• **TASK GOAL**:
The required output consists solely of the lines from the top of the listing through the line containing "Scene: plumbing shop", transcribed exactly.

-----

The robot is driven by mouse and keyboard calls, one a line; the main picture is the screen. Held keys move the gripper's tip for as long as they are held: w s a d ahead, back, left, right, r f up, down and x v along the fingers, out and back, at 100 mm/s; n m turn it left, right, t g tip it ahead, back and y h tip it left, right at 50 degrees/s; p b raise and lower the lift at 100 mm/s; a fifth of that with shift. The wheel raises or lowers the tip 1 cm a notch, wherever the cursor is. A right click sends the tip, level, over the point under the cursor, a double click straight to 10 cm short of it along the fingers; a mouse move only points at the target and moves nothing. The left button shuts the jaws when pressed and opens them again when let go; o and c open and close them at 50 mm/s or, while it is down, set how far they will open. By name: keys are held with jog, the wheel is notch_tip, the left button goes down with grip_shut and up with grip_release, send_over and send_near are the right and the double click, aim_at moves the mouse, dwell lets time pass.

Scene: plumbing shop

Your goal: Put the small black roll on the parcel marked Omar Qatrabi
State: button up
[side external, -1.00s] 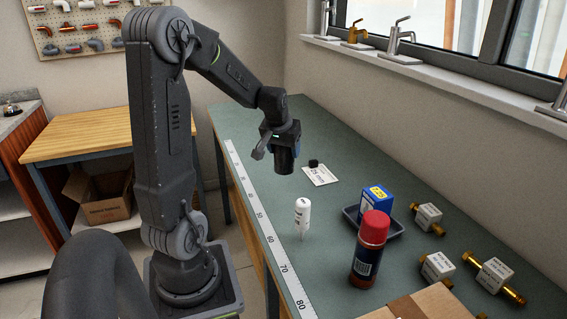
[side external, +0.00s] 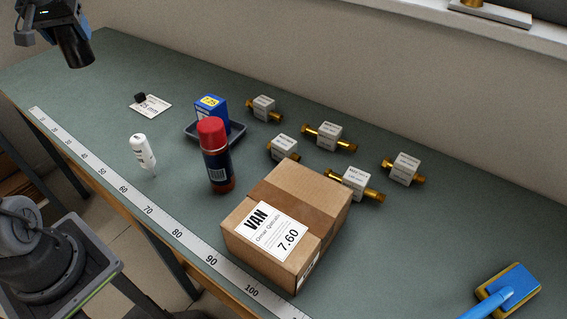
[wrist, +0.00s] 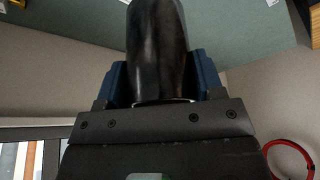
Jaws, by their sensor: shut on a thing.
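My gripper (side external: 58,28) is at the top left of the side view, raised above the far left end of the bench. It is shut on the small black roll (side external: 77,51), a dark cylinder that hangs below the jaws. In the wrist view the roll (wrist: 158,50) stands between the blue fingers (wrist: 160,80). The parcel (side external: 325,210) is a brown taped box near the bench's front edge, well to the right of my gripper. Its white label reads VAN, Omar Qatrabi, 7.60. Its visible top is bare.
A small black piece (side external: 140,97) lies on a card (side external: 155,108). Several tagged brass fittings (side external: 328,133) lie behind. A blue-yellow brush (side external: 508,290) lies right.

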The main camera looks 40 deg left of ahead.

-----

• **RIGHT ANSWER**:
The robot is driven by mouse and keyboard calls, one a line; the main picture is the screen. Held keys move the gripper's tip for as long as they are held: w s a d ahead, back, left, right, r f up, down and x v along the fingers, out and back, at 100 mm/s; n m turn it left, right, t g tip it ahead, back and y h tip it left, right at 50 degrees/s; p b raise and lower the lift at 100 mm/s; a fifth of that with shift. The wheel raises or lowers the tip 1 cm a notch, wherever the cursor is. A right click sends the tip, level, over the point under the cursor, a double click straight to 10 cm short of it along the fingers; a mouse move only points at the target and moves nothing. The left button shuts the jaws when pressed and opens them again when let go; o and c open and close them at 50 mm/s or, while it is down, set how far they will open. By name: keys are held with jog, the wheel is notch_tip, the left button goes down with grip_shut and up with grip_release, send_over and send_near are the right and the double click, aim_at moves the mouse, dwell lets time pass.

Scene: plumbing shop

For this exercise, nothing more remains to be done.